Die Stadt setzte auf ein System, das in der kommunalen Bauwelt inzwischen für Aufsehen sorgt. Denn die Module sind kein Wegwerfprodukt. Sie werden nach Abschluss der Sanierung an vier weiteren Standorten im Eifelkreis weiterverwendet. Was hier als Notlösung begann, entpuppt sich als Musterbeispiel für nachhaltiges Denken und effiziente Baupolitik.
Vom Provisorium zur Dauerlösung
Die Ausgangslage: Das traditionsreiche Gymnasium war seit 1852 in der historischen Abtei St. Salvator untergebracht. Die Sanierung des denkmalgeschützten Gebäudes machte einen regulären Unterricht unmöglich. Also zog die Schule für die nächsten vier Jahre in eine temporäre Holzschule um – fußläufig entfernt, energetisch auf höchstem Stand und mit Platz für 800 Schüler und 80 Lehrer.
Details der Modulbauweise
Die neue Schule wurde in L-Form errichtet, komplett aus 3-D-Holzbaumodulen. Vier Erschließungskerne mit Treppenhäusern und Aufzügen ergänzen das Ensemble. Auf einer Betonbodenplatte wurden die Module mit Buchenholz-Steckverbindern montiert – nicht verleimt, sondern lösbar, um sie später wieder zu verwenden. Jedes Standardmodul misst 22,3 Quadratmeter und kann flexibel kombiniert werden. Heute Obergeschoss, morgen Erdgeschoss – das System funktioniert in beide Richtungen. Selbst unterschiedliche Raumgrößen lassen sich durch geschicktes Koppeln variieren.

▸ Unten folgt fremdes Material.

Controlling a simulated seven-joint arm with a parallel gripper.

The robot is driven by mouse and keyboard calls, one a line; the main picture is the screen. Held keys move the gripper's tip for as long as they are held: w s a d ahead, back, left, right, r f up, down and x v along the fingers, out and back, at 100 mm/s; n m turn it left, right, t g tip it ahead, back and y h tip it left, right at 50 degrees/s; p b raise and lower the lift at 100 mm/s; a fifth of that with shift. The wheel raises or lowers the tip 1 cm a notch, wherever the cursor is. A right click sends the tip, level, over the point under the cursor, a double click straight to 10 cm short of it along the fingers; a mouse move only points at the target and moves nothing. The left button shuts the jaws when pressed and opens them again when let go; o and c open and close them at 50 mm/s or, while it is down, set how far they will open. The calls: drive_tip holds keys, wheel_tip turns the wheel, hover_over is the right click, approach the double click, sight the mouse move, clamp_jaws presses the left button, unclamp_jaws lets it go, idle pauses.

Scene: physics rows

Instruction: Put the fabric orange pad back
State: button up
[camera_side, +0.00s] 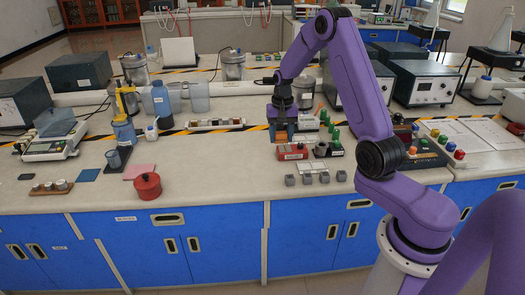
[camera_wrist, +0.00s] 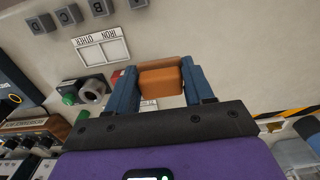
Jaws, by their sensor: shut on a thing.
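My gripper (camera_side: 282,133) is over the middle of the bench in the side view. In the wrist view its two blue fingers (camera_wrist: 160,72) are shut on an orange block-like piece (camera_wrist: 161,83), which I take for the orange pad. The orange piece also shows in the side view (camera_side: 281,138), low between the fingers, just above and left of a red block (camera_side: 291,152). A thin light edge shows under the orange piece in the wrist view. Whether it touches anything below is hard to tell.
Small grey lettered blocks (camera_side: 324,177) stand along the front. A printed two-box card (camera_wrist: 102,48) lies near. Green-topped parts (camera_side: 334,135) stand right of the gripper. A pink pad (camera_side: 139,171), blue pad (camera_side: 87,174) and red pot (camera_side: 147,186) are left. The bench between is clear.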

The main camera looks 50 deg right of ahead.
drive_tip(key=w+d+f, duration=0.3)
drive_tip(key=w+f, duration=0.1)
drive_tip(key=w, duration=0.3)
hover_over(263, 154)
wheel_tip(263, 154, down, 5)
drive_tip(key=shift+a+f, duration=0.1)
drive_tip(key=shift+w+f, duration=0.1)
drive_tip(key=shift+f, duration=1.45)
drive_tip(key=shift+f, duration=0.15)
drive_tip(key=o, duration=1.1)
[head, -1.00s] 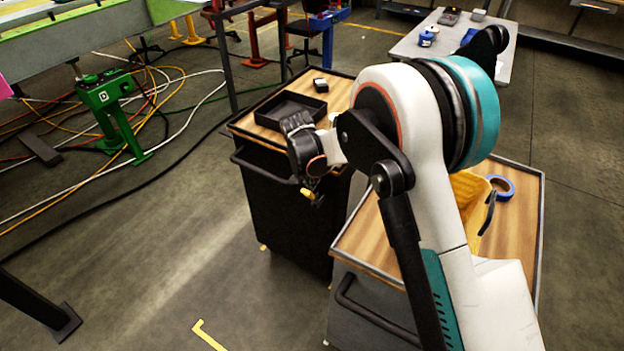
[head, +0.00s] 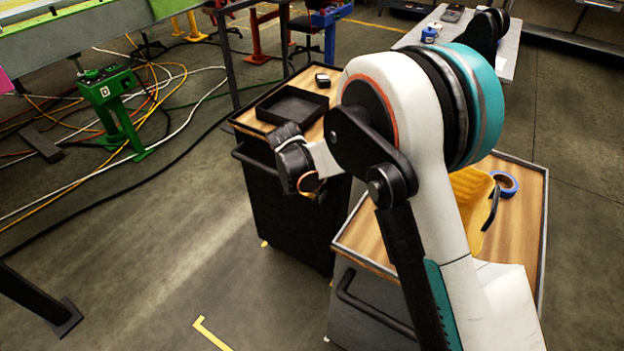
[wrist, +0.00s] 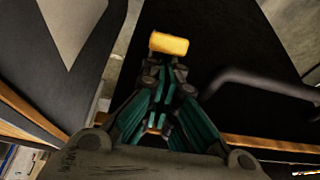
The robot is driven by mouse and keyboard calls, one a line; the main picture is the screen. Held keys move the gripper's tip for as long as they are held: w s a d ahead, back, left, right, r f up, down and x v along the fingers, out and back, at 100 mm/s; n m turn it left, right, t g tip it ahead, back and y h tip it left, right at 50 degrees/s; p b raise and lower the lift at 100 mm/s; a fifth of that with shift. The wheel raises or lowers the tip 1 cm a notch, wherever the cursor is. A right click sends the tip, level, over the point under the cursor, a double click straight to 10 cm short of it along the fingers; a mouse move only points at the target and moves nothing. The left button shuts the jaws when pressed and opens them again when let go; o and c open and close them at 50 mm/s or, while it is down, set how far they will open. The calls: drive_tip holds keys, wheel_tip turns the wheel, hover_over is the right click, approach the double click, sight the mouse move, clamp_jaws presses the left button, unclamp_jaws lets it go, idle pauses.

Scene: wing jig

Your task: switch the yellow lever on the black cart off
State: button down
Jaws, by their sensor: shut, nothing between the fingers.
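The black cart (head: 290,205) stands mid-view in the head view, with a wooden top and a handle on its side. Its dark side fills much of the wrist view (wrist: 225,50). The yellow lever (wrist: 168,43) shows in the wrist view as a short yellow bar against the dark side. My gripper (wrist: 165,72) is shut and empty, its tips just short of the lever in the picture. I cannot tell whether they touch it. In the head view my wrist hides the lever and most of the gripper.
A grey cart (head: 362,300) with blue tape (head: 505,184) stands close at right. A green stand (head: 115,105) and cables are at left. Floor between is clear.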

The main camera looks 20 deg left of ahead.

Ausstattung und Raumkonzept der temporären Schule
Die Schule ist durchdacht bis ins Detail: 36 Klassenräume mit je 60 Quadratmetern, helle Holzlamellendecken, natürliche Linoleumböden und bodentiefe Fenster sorgen für eine Lernatmosphäre, die mit herkömmlichen Schulbauten locker mithält. Sogar die Haustechnik ist integriert – in Einbauschränken versteckt, die gleichzeitig Stauraum, Garderobe und Technikzentrale sind. Toiletten wurden als fertige Sanitärmodule geliefert, und auch eine kleine Bibliothek – die „Reginothek“ – besteht aus sieben Modulen.

Energieeffizienz: Fast Passivhausstandard im Modulbau
Besonders bemerkenswert ist die energetische Qualität. Die Gebäudehülle ist hochwärmegedämmt und erreicht fast Passivhausstandard. Sechs Luft-Luft-Wärmepumpen und eine Photovoltaikanlage auf dem Flachdach übernehmen die klimaneutrale Versorgung. Im Sommer kühlen Splitgeräte die Räume, im Winter heizen sie – jedes Klassenzimmer lässt sich individuell regulieren. Die Lüftung funktioniert über dezentrale Geräte mit Wärmerückgewinnung, die in den Wandschränken eingebaut sind. Kurz gesagt: besser als mancher Dauerbau.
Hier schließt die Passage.